W. Mifflin pays $10K a month for equipment no one uses
Saturday, February 18, 2012
By Mary Niederberger, Pittsburgh Post-Gazette
Under the terms of a five-year contract the West Mifflin Area School District holds with Ford Business Machines, it pays nearly $10,000 a month to lease equipment for scanning documents even though the district has no employee who knows how to operate the equipment.
That information was brought to light by school director Phil Shar at the Feb. 9 workshop session and again at Thursday's regular school board meeting. Mr. Shar questioned the contract's origins and the amount of scanning that was being done at the Feb. 9 meeting.
He resumed the conversation at Thursday's session providing details of the contract, which calls for the district to pay $9,822 monthly on a five-year contract that started in April 2009 and runs through March 2014. The total contract cost is $535,190.
Mr. Shar said his research found the contract was awarded by the board in March 2009 after a representative of Ford was permitted to meet with the school board and former superintendent Patrick Risha in an executive session before their regular monthly meeting.
Business manager Dennis Cmar confirmed that the firm was brought into executive session to discuss the contract in March 2009.
Mr. Shar questioned whether it was legal for Ford's presentation to be done in executive session.
"I couldn't believe it was permitted to be done in the back room and not brought to the floor," Mr. Shar said.

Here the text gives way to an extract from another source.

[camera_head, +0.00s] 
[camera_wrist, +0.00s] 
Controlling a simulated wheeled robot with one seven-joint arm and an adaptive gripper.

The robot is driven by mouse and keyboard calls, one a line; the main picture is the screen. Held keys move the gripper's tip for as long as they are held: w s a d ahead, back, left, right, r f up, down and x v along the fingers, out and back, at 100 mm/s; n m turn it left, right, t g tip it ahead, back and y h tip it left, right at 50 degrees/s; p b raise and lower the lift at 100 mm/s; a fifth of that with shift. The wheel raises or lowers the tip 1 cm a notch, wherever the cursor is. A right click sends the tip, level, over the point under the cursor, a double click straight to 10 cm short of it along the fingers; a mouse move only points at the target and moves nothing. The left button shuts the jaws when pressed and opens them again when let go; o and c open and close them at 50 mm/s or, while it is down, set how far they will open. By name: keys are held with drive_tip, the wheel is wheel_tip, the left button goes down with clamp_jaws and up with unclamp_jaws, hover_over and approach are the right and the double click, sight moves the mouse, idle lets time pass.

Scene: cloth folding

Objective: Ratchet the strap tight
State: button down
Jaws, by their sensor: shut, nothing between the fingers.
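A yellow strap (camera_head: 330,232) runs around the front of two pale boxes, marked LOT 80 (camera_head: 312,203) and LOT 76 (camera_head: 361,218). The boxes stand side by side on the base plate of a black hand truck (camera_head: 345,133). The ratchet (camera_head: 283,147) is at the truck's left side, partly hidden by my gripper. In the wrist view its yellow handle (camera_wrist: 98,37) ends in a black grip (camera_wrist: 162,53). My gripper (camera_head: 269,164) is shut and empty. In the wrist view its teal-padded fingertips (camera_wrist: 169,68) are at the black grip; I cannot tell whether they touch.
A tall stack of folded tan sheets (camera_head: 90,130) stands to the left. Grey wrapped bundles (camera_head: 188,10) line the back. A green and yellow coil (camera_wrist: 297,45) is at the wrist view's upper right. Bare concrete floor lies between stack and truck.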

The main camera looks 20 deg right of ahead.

District solicitor Gary Matta said he did not attend the meeting and did not know specifically what transpired. But he said the session was legal if the representative from Ford discussed "items of a nature only about his business" and the vote was brought to the public floor. Minutes from the March 2009 meeting posted on the district website indicate the board approved the contract with an 8-0 vote, with one member absent.
Mr. Shar said that while Mr. Matta was not present at the meeting, his firm, Dodara, Matta & Cambest, were the district's solicitors at the time the contract was awarded.
Mr. Cmar said the board was able to award the contract without going out to bid because Ford Business Machines is included on the state's bid list. That list includes firms who have already met price limits approved by the state and public bodies are permitted to enter into contracts with them without going through the bidding process.
Mr. Cmar said the sole employee who was familiar with the scanning equipment left the district months ago and that the district now needs to train other employees in order to finish the scanning project. He said roughly half of the 1.5 million documents the district planned to scan have been scanned.
Thursday is not the first time Mr. Shar has questioned a contract with Ford Business Machines. In January 2011, Mr. Shar and school directors Ted Cale and Nick Alexandroff opposed the board majority's vote to award a new five-year, $12,972-a-month copy machine contract to Ford when the firm still had a year remaining on the current contract. The three opposing school directors wanted the district to seek competing proposals for the copy machine contract.
Later in Thursday's meeting, Mr. Shar made a motion for the board to hire attorney George Gobel to replace Mr. Matta's firm as the district's solicitor. That vote failed in a 4-4 tie, with board president Ted Cale absent.
School director Ron Rubinsak then made a motion for the board to hire the firm of Andrews & Price as district solicitors. That motion failed by the same 4-4 vote, with Mr. Rubinsak, Mr. Shar, Mr. Alexandroff and Michael Price voting in favor and Richard Crux, Harry Fast, Daniel McDonald and Judy Andzelik opposed.